## WORK TO COMPLETE:
Repeat every line below exactly as it reads.

## GIVEN INFORMATION:
---*---

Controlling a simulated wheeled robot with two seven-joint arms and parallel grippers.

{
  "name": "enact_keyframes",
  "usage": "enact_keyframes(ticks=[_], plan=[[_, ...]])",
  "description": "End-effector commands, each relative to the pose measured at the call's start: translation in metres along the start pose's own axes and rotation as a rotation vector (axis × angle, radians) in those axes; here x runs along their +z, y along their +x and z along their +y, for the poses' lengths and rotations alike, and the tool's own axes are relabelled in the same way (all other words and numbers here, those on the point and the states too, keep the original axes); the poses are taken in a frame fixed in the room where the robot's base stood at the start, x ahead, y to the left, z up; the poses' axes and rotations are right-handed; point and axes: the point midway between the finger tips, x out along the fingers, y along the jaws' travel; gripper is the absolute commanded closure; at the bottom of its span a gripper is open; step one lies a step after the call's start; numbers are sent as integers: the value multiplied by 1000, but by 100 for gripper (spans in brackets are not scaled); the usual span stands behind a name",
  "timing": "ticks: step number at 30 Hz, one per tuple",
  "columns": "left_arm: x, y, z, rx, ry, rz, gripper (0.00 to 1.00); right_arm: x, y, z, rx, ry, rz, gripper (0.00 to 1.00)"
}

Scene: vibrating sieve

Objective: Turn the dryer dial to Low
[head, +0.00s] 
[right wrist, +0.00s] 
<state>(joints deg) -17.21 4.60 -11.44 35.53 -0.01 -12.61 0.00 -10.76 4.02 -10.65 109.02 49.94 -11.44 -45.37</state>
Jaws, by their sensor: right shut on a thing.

---*---

## SOLUTION TO THE PROBLEM:
Controlling a simulated wheeled robot with two seven-joint arms and parallel grippers.

{
  "name": "enact_keyframes",
  "usage": "enact_keyframes(ticks=[_], plan=[[_, ...]])",
  "description": "End-effector commands, each relative to the pose measured at the call's start: translation in metres along the start pose's own axes and rotation as a rotation vector (axis × angle, radians) in those axes; here x runs along their +z, y along their +x and z along their +y, for the poses' lengths and rotations alike, and the tool's own axes are relabelled in the same way (all other words and numbers here, those on the point and the states too, keep the original axes); the poses are taken in a frame fixed in the room where the robot's base stood at the start, x ahead, y to the left, z up; the poses' axes and rotations are right-handed; point and axes: the point midway between the finger tips, x out along the fingers, y along the jaws' travel; gripper is the absolute commanded closure; at the bottom of its span a gripper is open; step one lies a step after the call's start; numbers are sent as integers: the value multiplied by 1000, but by 100 for gripper (spans in brackets are not scaled); the usual span stands behind a name",
  "timing": "ticks: step number at 30 Hz, one per tuple",
  "columns": "left_arm: x, y, z, rx, ry, rz, gripper (0.00 to 1.00); right_arm: x, y, z, rx, ry, rz, gripper (0.00 to 1.00)"
}

Scene: vibrating sieve

Objective: Turn the dryer dial to Low
[head, +0.00s] 
[right wrist, +0.00s] 
<state>(joints deg) -17.21 4.60 -11.44 35.53 -0.01 -12.61 0.00 -10.76 4.02 -10.65 109.02 49.94 -11.44 -45.37</state>
Jaws, by their sensor: right shut on a thing.

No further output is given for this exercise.